= STATED PROBLEM =
Search the data for the word "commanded" and copy every line where it occurs.

▬▬▬

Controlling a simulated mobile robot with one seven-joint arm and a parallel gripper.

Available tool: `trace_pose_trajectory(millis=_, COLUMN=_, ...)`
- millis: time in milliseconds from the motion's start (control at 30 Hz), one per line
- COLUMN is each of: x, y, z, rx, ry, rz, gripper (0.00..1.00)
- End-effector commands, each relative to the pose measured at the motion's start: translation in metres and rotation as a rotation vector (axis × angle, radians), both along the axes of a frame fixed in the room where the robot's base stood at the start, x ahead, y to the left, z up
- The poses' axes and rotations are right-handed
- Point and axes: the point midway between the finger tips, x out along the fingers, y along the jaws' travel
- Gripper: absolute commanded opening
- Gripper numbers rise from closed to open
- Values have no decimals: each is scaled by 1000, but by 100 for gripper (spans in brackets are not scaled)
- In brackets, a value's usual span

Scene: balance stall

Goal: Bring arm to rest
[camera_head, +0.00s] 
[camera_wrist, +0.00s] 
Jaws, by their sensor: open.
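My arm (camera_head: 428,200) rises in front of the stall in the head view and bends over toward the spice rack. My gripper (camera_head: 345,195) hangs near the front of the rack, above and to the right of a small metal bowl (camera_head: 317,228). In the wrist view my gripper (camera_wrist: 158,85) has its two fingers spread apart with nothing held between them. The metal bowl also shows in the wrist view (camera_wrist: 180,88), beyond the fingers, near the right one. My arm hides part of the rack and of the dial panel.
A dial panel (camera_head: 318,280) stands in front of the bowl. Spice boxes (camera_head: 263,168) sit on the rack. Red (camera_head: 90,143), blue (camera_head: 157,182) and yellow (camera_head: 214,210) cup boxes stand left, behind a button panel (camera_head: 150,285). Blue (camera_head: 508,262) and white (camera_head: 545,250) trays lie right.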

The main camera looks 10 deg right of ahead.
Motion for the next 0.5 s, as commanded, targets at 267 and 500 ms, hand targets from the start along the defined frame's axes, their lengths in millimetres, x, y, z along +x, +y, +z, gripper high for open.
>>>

▬▬▬

= RESPONSE =
- Gripper: absolute commanded opening
Motion for the next 0.5 s, as commanded, targets at 267 and 500 ms, hand targets from the start along the defined frame's axes, their lengths in millimetres, x, y, z along +x, +y, +z, gripper high for open.

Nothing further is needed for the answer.